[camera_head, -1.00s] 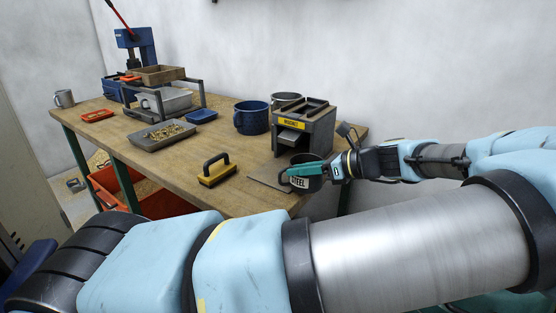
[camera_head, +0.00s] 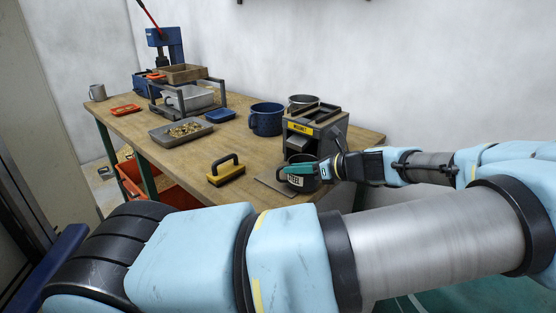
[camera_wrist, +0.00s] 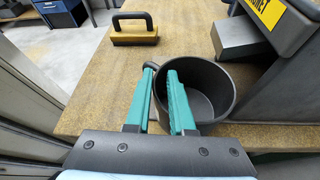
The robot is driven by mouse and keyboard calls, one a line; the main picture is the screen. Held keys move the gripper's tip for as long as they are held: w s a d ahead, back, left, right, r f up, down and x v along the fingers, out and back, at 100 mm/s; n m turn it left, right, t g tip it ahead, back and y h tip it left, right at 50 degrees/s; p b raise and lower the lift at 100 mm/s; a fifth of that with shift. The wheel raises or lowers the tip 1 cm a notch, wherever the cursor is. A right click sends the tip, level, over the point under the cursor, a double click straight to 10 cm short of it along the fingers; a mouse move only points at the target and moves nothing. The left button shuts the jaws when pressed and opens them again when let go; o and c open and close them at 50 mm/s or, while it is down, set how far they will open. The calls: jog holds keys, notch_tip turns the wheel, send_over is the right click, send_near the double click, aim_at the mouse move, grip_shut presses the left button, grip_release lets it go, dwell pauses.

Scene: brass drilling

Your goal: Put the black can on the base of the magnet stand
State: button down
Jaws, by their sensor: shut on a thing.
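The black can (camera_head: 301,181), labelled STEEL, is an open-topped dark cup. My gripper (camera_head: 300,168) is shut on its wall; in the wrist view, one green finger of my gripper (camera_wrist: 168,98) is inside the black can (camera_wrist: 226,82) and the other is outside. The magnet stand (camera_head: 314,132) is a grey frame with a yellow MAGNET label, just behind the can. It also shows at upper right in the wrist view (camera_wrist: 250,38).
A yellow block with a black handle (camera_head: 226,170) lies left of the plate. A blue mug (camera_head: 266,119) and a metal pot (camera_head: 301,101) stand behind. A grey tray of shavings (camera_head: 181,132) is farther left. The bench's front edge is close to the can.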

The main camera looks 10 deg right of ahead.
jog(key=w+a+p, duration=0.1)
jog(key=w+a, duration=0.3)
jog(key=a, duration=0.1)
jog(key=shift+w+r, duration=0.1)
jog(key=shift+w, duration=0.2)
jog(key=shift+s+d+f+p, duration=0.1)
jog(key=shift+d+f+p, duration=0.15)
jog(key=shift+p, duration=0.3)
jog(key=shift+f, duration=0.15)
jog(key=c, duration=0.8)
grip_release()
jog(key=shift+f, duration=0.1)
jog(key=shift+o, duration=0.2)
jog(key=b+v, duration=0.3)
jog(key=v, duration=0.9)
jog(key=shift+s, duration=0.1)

++++++++++

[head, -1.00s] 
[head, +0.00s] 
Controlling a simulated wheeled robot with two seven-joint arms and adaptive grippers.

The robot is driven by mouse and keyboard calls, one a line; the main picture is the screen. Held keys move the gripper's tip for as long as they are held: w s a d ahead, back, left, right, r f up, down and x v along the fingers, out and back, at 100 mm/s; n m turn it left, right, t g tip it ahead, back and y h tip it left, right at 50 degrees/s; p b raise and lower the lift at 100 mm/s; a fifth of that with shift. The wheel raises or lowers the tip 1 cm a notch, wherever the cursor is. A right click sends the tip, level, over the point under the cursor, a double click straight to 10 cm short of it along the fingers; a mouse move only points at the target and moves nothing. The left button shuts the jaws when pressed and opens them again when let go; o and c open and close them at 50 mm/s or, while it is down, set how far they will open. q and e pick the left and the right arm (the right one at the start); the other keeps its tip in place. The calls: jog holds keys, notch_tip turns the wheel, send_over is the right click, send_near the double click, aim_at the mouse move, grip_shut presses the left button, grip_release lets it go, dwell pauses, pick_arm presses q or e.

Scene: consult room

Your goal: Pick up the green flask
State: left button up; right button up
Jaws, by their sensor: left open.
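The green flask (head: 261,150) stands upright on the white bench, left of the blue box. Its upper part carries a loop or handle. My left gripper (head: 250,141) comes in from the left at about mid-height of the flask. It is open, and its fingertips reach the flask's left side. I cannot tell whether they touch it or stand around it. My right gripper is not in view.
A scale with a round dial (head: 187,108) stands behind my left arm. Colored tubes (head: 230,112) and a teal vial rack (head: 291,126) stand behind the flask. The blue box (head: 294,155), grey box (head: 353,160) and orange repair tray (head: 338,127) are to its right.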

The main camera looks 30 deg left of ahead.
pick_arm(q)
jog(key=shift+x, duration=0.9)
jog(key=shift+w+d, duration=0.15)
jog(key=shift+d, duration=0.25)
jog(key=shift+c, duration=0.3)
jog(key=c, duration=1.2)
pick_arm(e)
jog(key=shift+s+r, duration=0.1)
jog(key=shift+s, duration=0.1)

++++++++++

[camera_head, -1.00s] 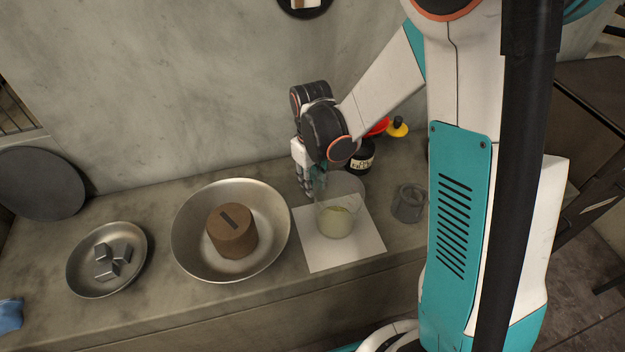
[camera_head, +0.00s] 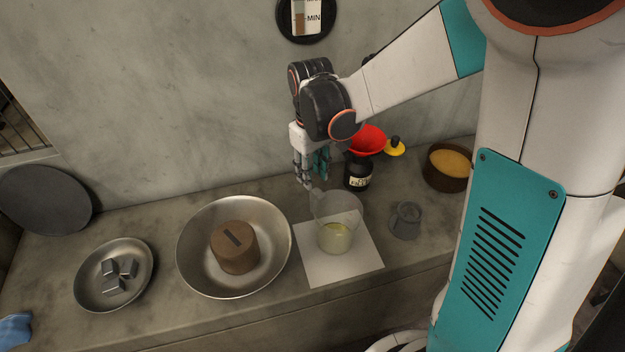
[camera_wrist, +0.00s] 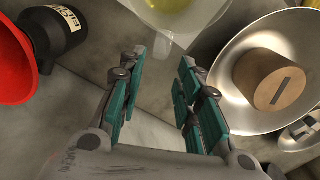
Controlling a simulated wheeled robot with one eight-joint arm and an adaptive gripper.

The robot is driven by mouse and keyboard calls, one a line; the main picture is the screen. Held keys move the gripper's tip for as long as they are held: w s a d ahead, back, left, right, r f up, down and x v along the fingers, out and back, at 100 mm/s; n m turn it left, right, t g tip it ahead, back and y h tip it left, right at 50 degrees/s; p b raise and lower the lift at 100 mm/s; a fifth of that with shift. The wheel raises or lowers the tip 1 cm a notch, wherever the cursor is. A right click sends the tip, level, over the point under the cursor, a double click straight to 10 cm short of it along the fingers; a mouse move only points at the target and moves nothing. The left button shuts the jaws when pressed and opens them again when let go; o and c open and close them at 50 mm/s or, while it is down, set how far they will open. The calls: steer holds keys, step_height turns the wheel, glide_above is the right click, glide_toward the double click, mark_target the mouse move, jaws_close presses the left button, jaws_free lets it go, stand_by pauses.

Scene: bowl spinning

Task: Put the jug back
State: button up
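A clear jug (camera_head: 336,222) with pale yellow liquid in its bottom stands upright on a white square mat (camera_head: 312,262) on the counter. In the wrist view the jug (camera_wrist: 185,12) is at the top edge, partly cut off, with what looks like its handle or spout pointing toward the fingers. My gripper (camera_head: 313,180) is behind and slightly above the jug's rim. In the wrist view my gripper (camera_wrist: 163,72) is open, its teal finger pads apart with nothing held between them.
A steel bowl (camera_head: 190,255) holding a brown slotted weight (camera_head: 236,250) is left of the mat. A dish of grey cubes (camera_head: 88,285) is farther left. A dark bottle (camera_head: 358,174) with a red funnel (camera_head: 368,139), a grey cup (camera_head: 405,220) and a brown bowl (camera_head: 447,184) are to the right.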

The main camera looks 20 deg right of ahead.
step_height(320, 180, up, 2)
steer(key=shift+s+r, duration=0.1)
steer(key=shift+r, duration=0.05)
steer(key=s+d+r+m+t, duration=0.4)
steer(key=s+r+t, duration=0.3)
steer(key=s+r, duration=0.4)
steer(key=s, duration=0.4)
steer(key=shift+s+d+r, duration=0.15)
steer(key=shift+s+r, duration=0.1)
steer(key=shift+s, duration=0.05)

++++++++++

Each line in the entries above that includes the string "Your" should be extracted.

Reply to the task |
Your goal: Put the black can on the base of the magnet stand
Your goal: Pick up the green flask

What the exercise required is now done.